Synopsis of Brass’s Cycle of Ethnic Violence
When successful, as it most often is, the principal beneficiaries are the national elites. Brass further mentions that special circumstances favour the emergence of violence: before and during elections, and during movements of mass mobilisations, especially when the political balance between contending forces appears to be changing, that is, when political opportunities are such that violence increases the support for a political movement or decreases the support for another.
Brass puts a focus on the interpretive process which follows violence, rather than on the search for their causes because he aims at rendering the violence cycle transparent and comprehensive. For this reason, the impact of historical legacies on one side and the realities of everyday, institutional and legalised discrimination on the other side are not reflected in Brass’s framework. However, his interest into the dynamics of the violence cycle should neither discourage scholars from exploring the colonial origins of contemporary violence nor investigating the legal environments responsible for the institutionalisation of ethnic identities as objective and absolute reality. Hence, colonialism (first phase) and institutional legalisation (second phase) have been added to extend the scope of Brass’s cycle making it more explicit and coherent.
First Phase: Colonial Narratives of Ethnicity
Up to 1784, Rakhine State was an independent kingdom, called Arakan (official name until 1989). Rakhine State is separated from Central Burma by a mountain range. In the past, Arakan comprised Chittagong in present-day Bangladesh to the north and extends down all the way south to the Irrawaddy Delta. Rice has dominated the livelihood and fortunes of people living in the Irrawaddy Delta since the middle of the nineteenth century. Long accessible only by sea due to the impenetrable range of mountain jungles, the Arakan region is now linked by air and road with the rest of Myanmar. Arakan was established by Indian settlers. Conquered by invading Burmans in the eleventh century, they re-established the state in 1238. Mrauk U, the ancient capital of Arakan, was a reflection of the diversity and relative tolerance of its population, incorporating both Hindu–Buddhist and Islamic practices. The Sandhi Khan Mosque in Mrauk U, demolished by the Burmese military in 1996, used to be seen as a symbol of Muslim integration and presence in Arakan. It was constructed in 1433
There can be no doubt that historic events and episodes have continued to flame tensions and violence in Myanmar. The first influential episode was the exchange of populations and enforced internal migration within British India. Internal migrations were common and encouraged within the borders of British India as the example of British Burma demonstrates. Colletta et al. show the influx of Indians and Chinese changed the social fabric:
The British encouraged and sometimes subsidized immigration of Indians (meaning all those from the subcontinent) to assist in governance and in staffing some lower and intermediate professional positions and certain occupations. (…) Two groups of Chinese entered: one from Yunnan Province as a result of the Panthay Muslim rebellion and the other by sea from south china. The economy was in British, Indian, and Chinese hands, with the Burmans essentially relegated to rice agriculture, the bazaars, and petty trading. (Colletta, Lim, & Kelles-Viitanen, 2001, p. 267)

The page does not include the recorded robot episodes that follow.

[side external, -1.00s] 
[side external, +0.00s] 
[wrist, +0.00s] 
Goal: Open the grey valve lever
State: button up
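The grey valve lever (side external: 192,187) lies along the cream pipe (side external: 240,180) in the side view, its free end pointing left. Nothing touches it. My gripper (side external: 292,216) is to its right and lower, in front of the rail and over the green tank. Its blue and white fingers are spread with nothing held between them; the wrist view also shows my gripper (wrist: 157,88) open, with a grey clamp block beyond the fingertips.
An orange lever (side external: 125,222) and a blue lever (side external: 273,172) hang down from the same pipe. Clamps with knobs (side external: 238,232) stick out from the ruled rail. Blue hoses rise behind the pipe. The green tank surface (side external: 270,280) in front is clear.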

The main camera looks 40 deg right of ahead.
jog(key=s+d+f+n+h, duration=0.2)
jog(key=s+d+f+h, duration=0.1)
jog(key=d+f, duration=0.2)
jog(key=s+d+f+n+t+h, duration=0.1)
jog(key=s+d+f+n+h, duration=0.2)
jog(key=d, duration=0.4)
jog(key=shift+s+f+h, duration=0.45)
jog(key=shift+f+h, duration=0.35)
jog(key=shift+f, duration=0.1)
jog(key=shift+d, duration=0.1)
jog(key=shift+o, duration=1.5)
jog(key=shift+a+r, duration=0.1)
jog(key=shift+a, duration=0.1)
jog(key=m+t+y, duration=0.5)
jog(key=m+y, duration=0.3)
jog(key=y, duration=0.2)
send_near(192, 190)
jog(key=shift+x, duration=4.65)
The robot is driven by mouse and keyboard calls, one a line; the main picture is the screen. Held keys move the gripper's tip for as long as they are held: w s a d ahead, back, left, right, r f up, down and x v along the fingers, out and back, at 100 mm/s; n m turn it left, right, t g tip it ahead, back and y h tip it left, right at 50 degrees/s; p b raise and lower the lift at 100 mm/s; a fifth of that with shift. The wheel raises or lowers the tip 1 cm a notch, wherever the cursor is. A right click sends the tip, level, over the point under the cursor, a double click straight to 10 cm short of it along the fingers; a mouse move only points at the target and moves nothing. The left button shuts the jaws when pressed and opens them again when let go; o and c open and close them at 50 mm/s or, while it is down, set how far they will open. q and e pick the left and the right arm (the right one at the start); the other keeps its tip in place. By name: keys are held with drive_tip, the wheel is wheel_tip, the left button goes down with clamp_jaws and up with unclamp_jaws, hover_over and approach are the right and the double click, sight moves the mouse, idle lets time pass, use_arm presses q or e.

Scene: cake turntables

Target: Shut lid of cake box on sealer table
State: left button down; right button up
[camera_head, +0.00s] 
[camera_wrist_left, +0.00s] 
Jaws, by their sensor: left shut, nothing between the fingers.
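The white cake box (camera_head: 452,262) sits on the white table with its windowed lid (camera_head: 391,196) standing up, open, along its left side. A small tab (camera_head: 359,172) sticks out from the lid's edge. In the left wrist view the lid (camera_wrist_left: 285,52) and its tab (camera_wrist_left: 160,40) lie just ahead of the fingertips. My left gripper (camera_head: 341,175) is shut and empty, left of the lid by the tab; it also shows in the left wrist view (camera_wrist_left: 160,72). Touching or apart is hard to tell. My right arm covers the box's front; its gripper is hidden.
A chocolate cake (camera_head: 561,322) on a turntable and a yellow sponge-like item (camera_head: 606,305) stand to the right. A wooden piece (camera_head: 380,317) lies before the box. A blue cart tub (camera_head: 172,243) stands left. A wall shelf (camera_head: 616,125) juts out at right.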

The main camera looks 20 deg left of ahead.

Migration flows occurred not only from British India and China to Burma and it was not only Indians and Chinese that were migrating to Lower Burma. Indeed, after the British annexation of Arakan in 1824, the massive migration of Burmese deeply changed the demographic balance of Arakan:
For as well as the unwelcome influx of Muslims recorded in the British Gazetteer of 1917, the number of Burmese in Arakan had risen from 4,632 at the time of the 1871 census to 92,185 in 1911, all drawn by the chance of making money in the thriving port (Cockett, 2015, p. 38).
Today’s fears and bias against Rohingya are not limited to Muslim immigration but must also be seen and interpreted in the light of the historic invasion of Arakan by the Burmese as Kingsbury et al. note:
the Rakhine are reacting from a ‘siege mentality’ created by feelings of religious and territorial encroachment by their Muslim neighbors, ‘acute sense of political, cultural, historical, economic, demographic and religious besiegement from the Bamar (main ethnic group in Myanmar)’ and, more recently, perception that the international community ignore their concerns. (Kingsbury et al., 2015, p. 161)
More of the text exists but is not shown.